Stan: What about the differential electrode first offered by Great Lakes Instruments (now Hach) where the internal reference was actually another glass measurement electrode? This eliminated the poisoning of the internal silver/silver chloride electrode in cyanide and sulfide streams, since it was now inside a glass electrode.

John: The real success of this electrode was the result of a prorated price of replacement electrodes based on the expected life left.

Greg: The reference was not completely immune from contamination problems in that the process could get into the buffer solution surrounding the internal glass electrode through the reference junction changing the pH and hence, the reference potential. The reference now had a high resistance path and equilibration time that would increase with both natural and premature aging from high temperature exposure or chemical attack. It was a good innovative solution for difficult wastewater applications.

Stan: In wastewater, the pH accuracy and control requirements are lax, since the pH control region is often 6 pH to 9 pH and in some cases 2pH to 12 pH (RCRA limits). For many chemical and all biopharmaceutical processes the error must be less than 0.02 pH.

Bob: Frequently customers ask me how tight their pH measurement is. I make an analogy: An electrode is like a golf ball. How close you get to the target depends upon the expertise of the golfer, the quality of his equipment and the environmental conditions. The same goes for pH measurements. Repeatability or precision matters more than accuracy for most processes, but ultimately depends on the operator and the process. There may be individual 0.01 repeatability errors from calibration techniques, reference junction potentials and glass asymmetry. You must be consistent in your calibration, installation and maintenance practices.

Greg: The control error for automatic control systems depends on the speed and size of the disturbances, mixing and injection delays, final element resolution (e.g., control valve stick-slip), electrode lag and the controller tuning. For bioreactors, the disturbances are so slow that the mixing and injection delays may not be consequential, so the primary emphasis is often on final element resolution, controller tuning and the precision and response of electrodes. The electrode lag is negligible for new and clean electrodes. Unfortunately, coatings or high temperature exposure and sterilization can cause huge electrode lags of an hour or more.

Stan: One of the ongoing concerns is glass breakage. We used glass bulb shroud designs and probe location to reduce this problem.
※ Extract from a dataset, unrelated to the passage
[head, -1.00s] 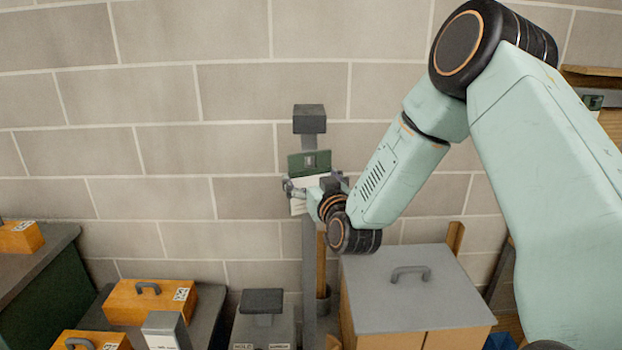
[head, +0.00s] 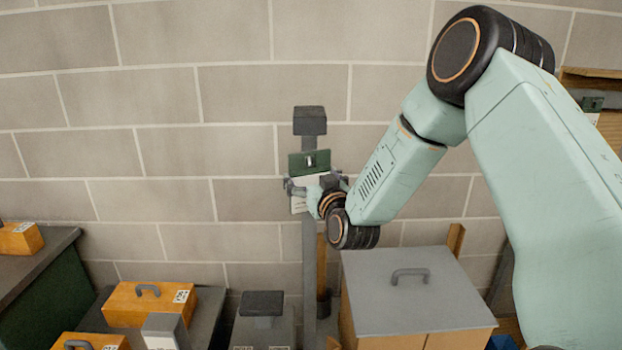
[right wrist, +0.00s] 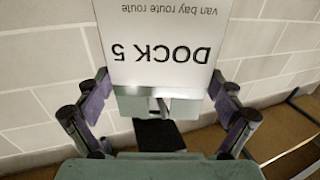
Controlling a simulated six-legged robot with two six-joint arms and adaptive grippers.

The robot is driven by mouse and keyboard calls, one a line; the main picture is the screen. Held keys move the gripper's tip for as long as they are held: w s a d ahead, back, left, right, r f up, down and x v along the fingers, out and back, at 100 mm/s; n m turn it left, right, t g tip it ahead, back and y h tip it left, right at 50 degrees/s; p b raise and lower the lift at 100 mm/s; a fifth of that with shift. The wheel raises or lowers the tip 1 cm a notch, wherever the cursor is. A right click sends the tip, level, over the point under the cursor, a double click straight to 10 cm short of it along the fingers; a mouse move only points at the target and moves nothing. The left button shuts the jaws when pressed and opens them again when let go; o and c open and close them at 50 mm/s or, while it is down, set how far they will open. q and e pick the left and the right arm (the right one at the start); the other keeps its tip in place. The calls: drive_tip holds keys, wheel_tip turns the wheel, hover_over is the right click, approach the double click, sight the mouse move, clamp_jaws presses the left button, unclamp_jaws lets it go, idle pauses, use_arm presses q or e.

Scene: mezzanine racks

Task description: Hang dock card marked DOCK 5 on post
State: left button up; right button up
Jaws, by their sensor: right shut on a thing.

We depended upon pump screens to trap welding rods, bolts and wrenches and never installed the electrodes during water batching. We also minimized the removal and handling of electrodes and in some cases, reduced the process fluid velocity.

Greg: For processes with abrasive particles or hydrofluoric acid, metal oxide electrodes were used, but my understanding is that these are also ORP electrodes in that the potential developed by the electrode would change in the presence of small amounts of oxidizing and reducing agents. Just 10 ppm chlorine or 100 ppm ascorbic acid can make the measurement go crazy.

Jim: In the old days antimony was used even though trace sulfides buildup put the sensor out of action in about four hours. Nonlinearity, heightened temperature effect and the 2-pH isopotential point required special calibrations, and operation below 2 pH was not recommended. Antimony is extremely poisonous, but it is used today in 95% of the pH measurements of the stomach because the sensor is so small, and there is no glass breakage concern.

Greg: The research department of a chemical company developed an iridium oxide electrode in the 1980s with a Nafion coating to eliminate the ORP response. Wishful thinking lent a blind eye to the fact that the Nafion coating only slowed down the ORP response and slowed down the pH too.

Stan: For food processes where there is a hyper concern about glass, what do customers do?

Jim: Users go to slip streams and automated sampling to keep the glass electrodes out of the main process streams. Some users also use ISFET though the silicon sensor is a ceramic that can break into jagged pieces. User reviews have been mixed because the sensor is attacked by caustic, and the integrity of seal of the silicon sensor is not rugged. The ISFET cannot be used for “clean-in-place” (CIP). On the plus side, the ISFET is extremely fast. It can make a good lab electrode if you avoid high pH samples.

Greg: Since the ISFET requires no conditioning you wonder if it would be helpful in the low-water or non-aqueous measurements that we run into for specialty chemical reaction control if you could solve the reference electrode problems.

Stan: The ultimate test would be to put a new electrode in the process alongside the old one and compare performance under actual conditions.

John: Users today don’t seem to have time to coordinate a test even with assistance by the electrode supplier or report on the results. In fact, even the most rudimentary process information these days about an application is rare. This makes it difficult to pick the best electrode.

The Top Ten Things Electrodes Would Say If Electrodes Could Talk

10 Are you listening to me?
9 Ouch that is hot!
8 Oops! Here comes another slug of caustic!
7 What happened to that cozy buffer?
6 Slimed again!
5 Is that a wrench headed my way?
4 I am the sensitive type!
3 Ouch! Would you handle your knick knacks like this?
2 I am slowing down. It must be old age.
1 I like to taste the jelly with my peanut butter.